Records of robot episodes –

---*---

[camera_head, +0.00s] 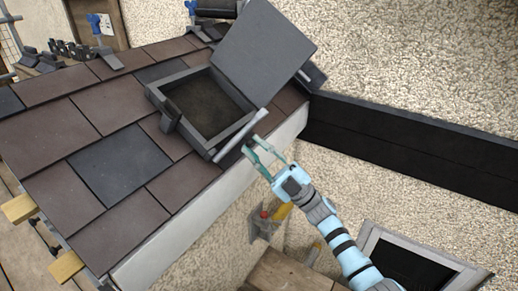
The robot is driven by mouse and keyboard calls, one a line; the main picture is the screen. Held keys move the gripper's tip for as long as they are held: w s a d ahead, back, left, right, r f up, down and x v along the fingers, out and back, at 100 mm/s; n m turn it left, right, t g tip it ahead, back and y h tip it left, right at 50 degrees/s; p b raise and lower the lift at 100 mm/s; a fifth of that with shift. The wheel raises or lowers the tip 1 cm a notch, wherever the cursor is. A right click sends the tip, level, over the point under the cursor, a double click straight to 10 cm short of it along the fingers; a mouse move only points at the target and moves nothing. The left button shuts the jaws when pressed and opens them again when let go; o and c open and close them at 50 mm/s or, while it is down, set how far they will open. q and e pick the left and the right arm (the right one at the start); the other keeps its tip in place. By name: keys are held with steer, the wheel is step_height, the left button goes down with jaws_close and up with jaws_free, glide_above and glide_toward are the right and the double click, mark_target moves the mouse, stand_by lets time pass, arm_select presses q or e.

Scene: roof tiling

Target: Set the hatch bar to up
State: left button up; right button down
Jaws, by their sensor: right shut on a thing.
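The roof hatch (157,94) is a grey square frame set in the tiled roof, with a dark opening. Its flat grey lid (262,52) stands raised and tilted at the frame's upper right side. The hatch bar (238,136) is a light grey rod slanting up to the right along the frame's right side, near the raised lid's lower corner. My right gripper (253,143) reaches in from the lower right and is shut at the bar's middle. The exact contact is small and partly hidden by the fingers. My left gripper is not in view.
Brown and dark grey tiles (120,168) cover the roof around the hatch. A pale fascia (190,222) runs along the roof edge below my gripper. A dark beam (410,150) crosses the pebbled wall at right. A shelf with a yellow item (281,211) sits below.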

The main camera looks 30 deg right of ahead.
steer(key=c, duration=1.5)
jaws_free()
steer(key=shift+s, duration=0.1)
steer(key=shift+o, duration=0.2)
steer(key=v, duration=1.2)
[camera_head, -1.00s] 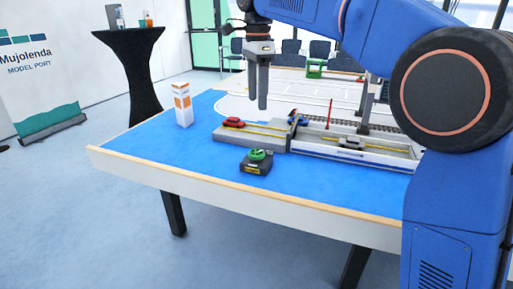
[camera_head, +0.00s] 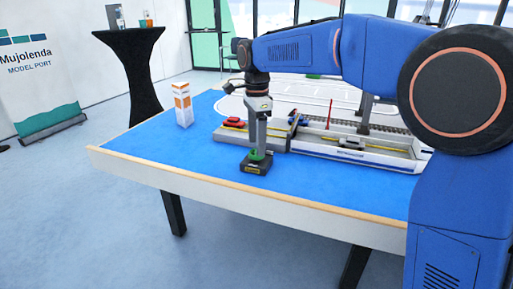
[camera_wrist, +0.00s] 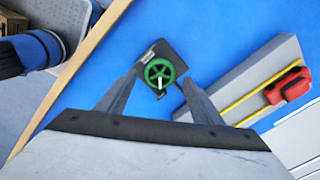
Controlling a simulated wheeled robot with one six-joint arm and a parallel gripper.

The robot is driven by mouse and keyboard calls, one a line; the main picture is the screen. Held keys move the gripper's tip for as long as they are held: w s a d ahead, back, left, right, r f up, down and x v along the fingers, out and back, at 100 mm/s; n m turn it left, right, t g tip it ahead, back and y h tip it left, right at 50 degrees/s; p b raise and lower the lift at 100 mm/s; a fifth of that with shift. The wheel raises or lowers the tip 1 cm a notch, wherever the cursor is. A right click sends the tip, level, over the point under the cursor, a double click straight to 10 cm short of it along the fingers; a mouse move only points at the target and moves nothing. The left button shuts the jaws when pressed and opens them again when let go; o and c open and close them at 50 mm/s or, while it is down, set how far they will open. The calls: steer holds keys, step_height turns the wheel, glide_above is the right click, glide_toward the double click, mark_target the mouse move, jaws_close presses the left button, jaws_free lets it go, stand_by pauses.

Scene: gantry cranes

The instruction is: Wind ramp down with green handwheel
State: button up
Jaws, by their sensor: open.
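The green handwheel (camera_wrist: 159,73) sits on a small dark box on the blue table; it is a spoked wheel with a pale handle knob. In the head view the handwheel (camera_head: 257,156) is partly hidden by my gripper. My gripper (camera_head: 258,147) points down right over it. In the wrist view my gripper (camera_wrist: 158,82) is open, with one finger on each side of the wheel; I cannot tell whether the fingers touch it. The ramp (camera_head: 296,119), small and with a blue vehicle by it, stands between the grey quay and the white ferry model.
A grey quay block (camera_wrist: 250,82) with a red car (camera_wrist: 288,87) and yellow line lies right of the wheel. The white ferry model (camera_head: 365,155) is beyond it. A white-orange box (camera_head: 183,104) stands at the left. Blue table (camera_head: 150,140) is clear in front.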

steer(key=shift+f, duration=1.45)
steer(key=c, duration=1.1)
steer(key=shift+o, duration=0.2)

---*---

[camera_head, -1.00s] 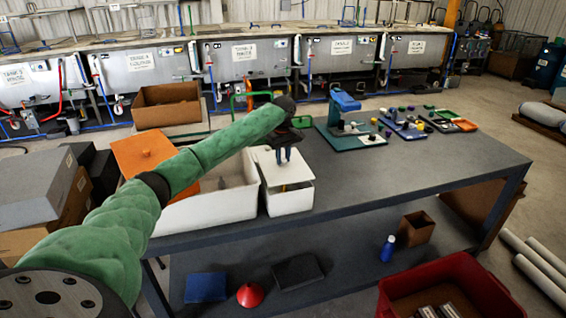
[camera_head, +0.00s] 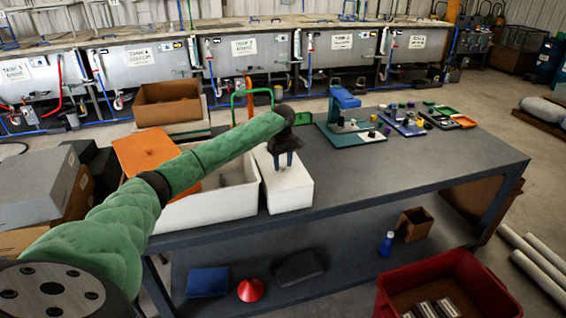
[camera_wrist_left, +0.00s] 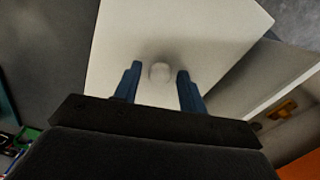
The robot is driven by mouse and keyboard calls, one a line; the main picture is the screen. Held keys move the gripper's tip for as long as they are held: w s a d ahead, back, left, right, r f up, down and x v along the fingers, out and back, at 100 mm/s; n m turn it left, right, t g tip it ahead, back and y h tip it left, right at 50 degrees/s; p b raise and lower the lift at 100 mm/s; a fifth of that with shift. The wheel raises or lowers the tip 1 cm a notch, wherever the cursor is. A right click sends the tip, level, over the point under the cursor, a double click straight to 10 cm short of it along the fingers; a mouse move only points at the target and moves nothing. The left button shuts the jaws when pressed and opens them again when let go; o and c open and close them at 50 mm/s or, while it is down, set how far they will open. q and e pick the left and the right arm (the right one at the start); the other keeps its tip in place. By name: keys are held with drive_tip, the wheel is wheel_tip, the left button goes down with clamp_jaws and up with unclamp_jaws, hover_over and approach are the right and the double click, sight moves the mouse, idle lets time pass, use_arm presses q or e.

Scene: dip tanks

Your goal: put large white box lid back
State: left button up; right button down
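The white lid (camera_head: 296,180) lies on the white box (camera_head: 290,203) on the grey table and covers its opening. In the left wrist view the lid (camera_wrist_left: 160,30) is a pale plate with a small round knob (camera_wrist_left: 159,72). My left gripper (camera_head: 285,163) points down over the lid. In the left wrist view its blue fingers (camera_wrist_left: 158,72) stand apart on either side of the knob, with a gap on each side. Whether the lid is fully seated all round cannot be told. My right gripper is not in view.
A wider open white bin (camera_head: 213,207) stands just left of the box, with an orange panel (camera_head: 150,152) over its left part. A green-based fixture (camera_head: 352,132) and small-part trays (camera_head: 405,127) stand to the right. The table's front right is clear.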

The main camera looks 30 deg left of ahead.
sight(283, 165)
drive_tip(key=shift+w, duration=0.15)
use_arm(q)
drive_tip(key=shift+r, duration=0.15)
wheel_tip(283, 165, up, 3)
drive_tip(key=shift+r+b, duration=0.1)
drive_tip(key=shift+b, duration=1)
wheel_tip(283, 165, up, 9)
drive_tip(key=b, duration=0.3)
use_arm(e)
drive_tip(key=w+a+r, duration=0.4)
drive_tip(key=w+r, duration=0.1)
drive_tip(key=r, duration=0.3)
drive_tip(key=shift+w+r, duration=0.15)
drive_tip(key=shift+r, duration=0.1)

---*---

AIM – Go through the material and select each line with the string "Scene" in it.

TASK RESPONSE –
Scene: roof tiling
Scene: gantry cranes
Scene: dip tanks

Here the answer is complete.